_Your objective_
A partial copy is required: transcribe exactly the lines from the one containing "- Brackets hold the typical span" through the last line below, without any pictures.

_Information shown_
====================

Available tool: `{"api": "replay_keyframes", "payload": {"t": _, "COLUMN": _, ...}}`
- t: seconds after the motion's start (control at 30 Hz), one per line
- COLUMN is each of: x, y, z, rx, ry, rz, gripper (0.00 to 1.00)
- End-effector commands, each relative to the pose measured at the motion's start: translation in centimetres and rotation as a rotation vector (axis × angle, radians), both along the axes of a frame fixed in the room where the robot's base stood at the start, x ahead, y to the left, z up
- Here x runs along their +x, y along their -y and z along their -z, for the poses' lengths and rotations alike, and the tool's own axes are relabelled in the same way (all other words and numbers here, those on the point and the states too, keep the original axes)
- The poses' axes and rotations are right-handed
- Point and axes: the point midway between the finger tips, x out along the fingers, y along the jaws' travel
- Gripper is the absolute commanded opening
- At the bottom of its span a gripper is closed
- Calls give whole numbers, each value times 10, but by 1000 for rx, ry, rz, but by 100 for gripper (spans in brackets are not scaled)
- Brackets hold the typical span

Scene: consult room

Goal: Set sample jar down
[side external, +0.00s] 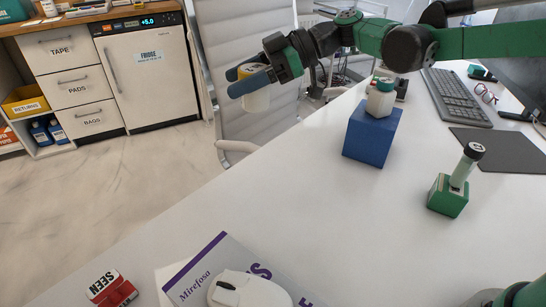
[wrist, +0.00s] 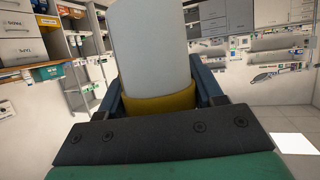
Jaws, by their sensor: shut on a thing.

====================

_The response_
- Brackets hold the typical span

Scene: consult room

Goal: Set sample jar down
[side external, +0.00s] 
[wrist, +0.00s] 
Jaws, by their sensor: shut on a thing.

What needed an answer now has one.